Roth's masterpiece touches us as he deftly depicts the disillusionment that inevitably replaces the once-elevated code of honor of an outdated Empire. The book's style, that of an omniscient author reminiscent of nineteenth-century aesthetics, complements its subject. Here is a glimpse of a world where military and social rank dictate behavior, where women are seductresses regardless of social pretenses, where servants are endowed with unquestioning loyalty, where Jews live on the fringes of society yet must also subscribe to its rigorous decorum. Yet, as the exploits of the youngest von Trotta illustrate, this world has become decadent in its rigidity.

For the von Trottas, as for the Hapsburgs themselves, this discovery comes at a time when one cannot escape its consequences.

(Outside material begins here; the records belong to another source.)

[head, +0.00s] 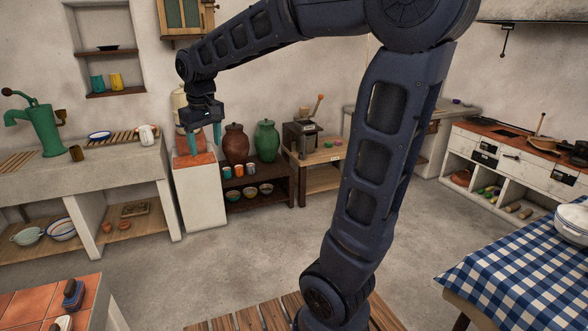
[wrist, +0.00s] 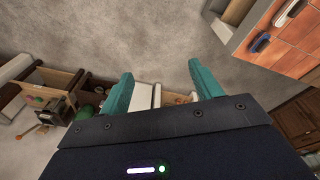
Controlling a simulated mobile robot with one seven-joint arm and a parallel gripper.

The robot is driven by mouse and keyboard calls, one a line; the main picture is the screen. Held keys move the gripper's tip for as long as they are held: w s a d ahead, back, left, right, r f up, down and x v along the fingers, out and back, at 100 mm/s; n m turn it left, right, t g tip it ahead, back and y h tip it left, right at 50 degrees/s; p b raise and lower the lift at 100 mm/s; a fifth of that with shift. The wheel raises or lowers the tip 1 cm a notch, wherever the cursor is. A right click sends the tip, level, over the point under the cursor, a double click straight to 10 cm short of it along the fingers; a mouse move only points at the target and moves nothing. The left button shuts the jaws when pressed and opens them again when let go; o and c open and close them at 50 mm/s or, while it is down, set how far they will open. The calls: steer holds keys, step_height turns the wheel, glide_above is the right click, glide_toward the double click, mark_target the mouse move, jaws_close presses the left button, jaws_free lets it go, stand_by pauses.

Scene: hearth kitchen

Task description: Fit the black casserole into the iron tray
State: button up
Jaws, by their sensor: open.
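My gripper (head: 204,140) hangs with its teal fingers pointing down, in front of the back wall at the left in the head view. It is open and empty; in the wrist view its fingers (wrist: 161,70) stand apart with only floor and furniture beyond. A dark pot (head: 580,152), cut by the right edge of the head view, stands on the stove counter; it may be the black casserole, but I cannot be sure. It is far from my gripper. I cannot make out the iron tray in either view.
A white-and-terracotta block (head: 200,196) stands below my gripper, beside a dark shelf (head: 268,199) with jars and bowls. A stone sink counter (head: 80,178) is at the left. A table with a blue checked cloth (head: 515,265) is at the right. The middle floor (head: 260,255) is clear.

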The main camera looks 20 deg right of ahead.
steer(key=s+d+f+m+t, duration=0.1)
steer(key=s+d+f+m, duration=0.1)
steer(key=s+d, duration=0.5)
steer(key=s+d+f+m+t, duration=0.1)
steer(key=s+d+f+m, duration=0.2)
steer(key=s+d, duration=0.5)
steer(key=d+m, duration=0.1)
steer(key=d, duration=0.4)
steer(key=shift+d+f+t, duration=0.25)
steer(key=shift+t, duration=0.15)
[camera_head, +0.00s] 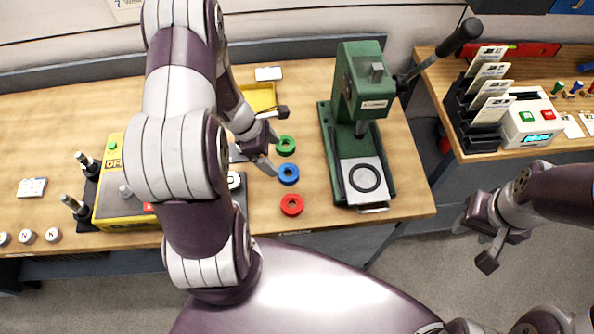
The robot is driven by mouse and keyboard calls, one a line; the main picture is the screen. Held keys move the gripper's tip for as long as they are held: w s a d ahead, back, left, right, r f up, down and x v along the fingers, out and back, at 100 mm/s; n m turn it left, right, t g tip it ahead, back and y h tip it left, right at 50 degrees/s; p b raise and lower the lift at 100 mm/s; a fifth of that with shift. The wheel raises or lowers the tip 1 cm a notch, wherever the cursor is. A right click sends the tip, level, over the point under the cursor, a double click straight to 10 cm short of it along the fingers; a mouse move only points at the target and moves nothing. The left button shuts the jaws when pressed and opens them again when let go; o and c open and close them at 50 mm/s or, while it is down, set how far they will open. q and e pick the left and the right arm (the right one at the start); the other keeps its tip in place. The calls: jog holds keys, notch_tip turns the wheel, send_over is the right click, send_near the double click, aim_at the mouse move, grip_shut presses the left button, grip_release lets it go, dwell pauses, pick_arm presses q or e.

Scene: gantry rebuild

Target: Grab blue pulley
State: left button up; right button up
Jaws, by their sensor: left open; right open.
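The blue pulley (288,182) is a small ring lying flat on the wooden bench. It sits between a green pulley (285,153) behind it and a red pulley (291,212) in front of it. My left gripper (275,143) is open and empty, just left of and above the green and blue pulleys. One fingertip shows close to the left side of the blue pulley; I cannot tell whether they touch. My right gripper (479,242) is open and empty over the floor, off the bench to the right.
A green press (340,130) stands right of the pulleys. A yellow box (117,196) is on the left, partly behind my left arm, and a yellow bin (260,95) is at the back. A second bench (462,150) holds a card rack and a white device (531,121).

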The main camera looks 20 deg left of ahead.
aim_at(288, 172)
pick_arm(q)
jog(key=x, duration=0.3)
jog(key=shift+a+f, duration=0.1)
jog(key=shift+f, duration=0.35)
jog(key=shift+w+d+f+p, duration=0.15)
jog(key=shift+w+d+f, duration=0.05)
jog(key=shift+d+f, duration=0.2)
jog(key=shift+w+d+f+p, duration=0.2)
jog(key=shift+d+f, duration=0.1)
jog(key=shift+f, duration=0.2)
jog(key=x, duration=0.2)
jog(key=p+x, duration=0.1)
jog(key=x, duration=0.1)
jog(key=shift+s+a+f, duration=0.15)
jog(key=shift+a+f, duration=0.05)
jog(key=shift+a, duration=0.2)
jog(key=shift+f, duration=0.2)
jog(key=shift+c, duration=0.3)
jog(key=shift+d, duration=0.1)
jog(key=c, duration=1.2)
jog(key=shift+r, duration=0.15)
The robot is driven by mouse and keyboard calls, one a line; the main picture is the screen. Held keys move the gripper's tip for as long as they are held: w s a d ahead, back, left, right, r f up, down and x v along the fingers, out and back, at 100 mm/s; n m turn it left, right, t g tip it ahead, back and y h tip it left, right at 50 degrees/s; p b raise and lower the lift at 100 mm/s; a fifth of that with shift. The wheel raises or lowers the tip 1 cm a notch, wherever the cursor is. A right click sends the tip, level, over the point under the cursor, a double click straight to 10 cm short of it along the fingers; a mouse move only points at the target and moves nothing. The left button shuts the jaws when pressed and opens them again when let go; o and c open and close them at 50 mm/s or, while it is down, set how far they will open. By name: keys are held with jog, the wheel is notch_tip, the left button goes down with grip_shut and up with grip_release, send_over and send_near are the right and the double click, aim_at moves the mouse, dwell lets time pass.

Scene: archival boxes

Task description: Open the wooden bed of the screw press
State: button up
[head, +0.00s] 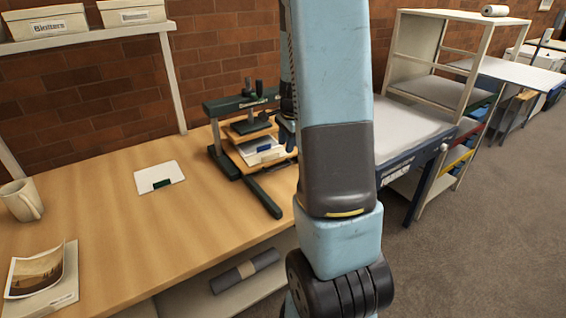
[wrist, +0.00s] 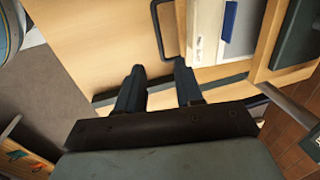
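The screw press (head: 228,104) has a dark green frame and stands at the right part of the wooden table. Its wooden bed (head: 236,152) carries a pale booklet (head: 262,149) with a blue label, which also shows in the wrist view (wrist: 207,32). A dark, bent handle (wrist: 158,30) shows beside the bed in the wrist view. My gripper (wrist: 159,67) is open, its two dark fingers apart with nothing between them. The right fingertip is close to the handle's lower end; I cannot tell whether they touch.
A white card with a green tab (head: 160,177) lies left of the press. A mug (head: 21,200) and a photograph (head: 37,271) are at the far left. A rolled dark bundle (head: 245,271) lies on the lower shelf. The table's middle is clear.

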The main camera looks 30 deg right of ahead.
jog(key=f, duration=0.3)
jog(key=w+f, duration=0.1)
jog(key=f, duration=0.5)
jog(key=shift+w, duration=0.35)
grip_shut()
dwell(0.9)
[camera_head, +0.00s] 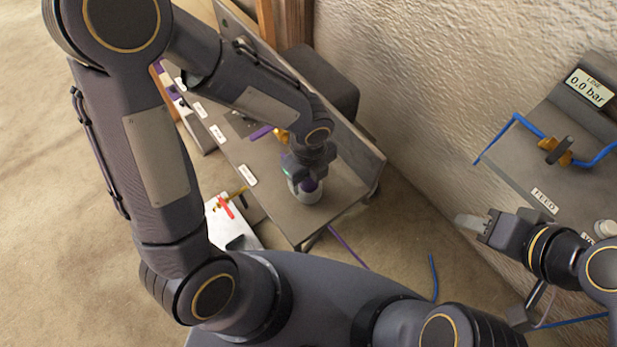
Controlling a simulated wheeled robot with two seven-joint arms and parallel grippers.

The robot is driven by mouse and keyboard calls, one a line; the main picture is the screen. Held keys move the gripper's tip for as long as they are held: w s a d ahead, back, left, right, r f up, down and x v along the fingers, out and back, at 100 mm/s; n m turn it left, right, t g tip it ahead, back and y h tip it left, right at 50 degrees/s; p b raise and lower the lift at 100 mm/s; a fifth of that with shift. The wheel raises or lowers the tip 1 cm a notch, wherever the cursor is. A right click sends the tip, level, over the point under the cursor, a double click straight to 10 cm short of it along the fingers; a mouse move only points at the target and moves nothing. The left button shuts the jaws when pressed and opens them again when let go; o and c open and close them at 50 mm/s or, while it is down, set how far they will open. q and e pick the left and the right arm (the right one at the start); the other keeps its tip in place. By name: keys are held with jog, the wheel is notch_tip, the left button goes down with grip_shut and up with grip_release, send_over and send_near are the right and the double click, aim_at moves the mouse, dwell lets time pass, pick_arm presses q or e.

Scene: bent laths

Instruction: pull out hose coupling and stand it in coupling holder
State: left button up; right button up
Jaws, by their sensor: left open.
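My left gripper (304,176) is open and points down over a grey round cup, which looks like the coupling holder (308,196), near the front right end of the grey bench. A purple piece, apparently the hose coupling (309,185), shows in the cup's mouth between or just below the fingers. The gripper hides most of it, so I cannot tell whether the fingers touch it. My right gripper (472,222) is off to the right, in front of the textured wall and away from the bench. I cannot make out a gap between its fingers.
The grey bench (345,190) carries a purple lever (262,132) by brass fittings. A purple hose (346,246) hangs below. At right, a panel has a blue hose (530,126) and a "0.0 bar" display (588,88).

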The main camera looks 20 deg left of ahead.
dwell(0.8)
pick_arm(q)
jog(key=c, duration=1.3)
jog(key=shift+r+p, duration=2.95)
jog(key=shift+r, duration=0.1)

For it is the rhythms of the Radetsky March, along with the portrait of the Hero of Solferino (whose heroism is not all that it was made out to be) that shaped even the youngest von Trotta and remain forever in the background, preventing a return to the family's peasant heritage and the romanticism of a more idyllic existence.

Roth's book is well worth the read. It is especially endowed with a gentle irony that bespeaks compassion without indulging in sentimentality. For those of us still trying to understand what formed the Western world of the twentieth century, it abounds with all the poignant music, imagery, and people of pre-World War I conditions in Eastern Europe.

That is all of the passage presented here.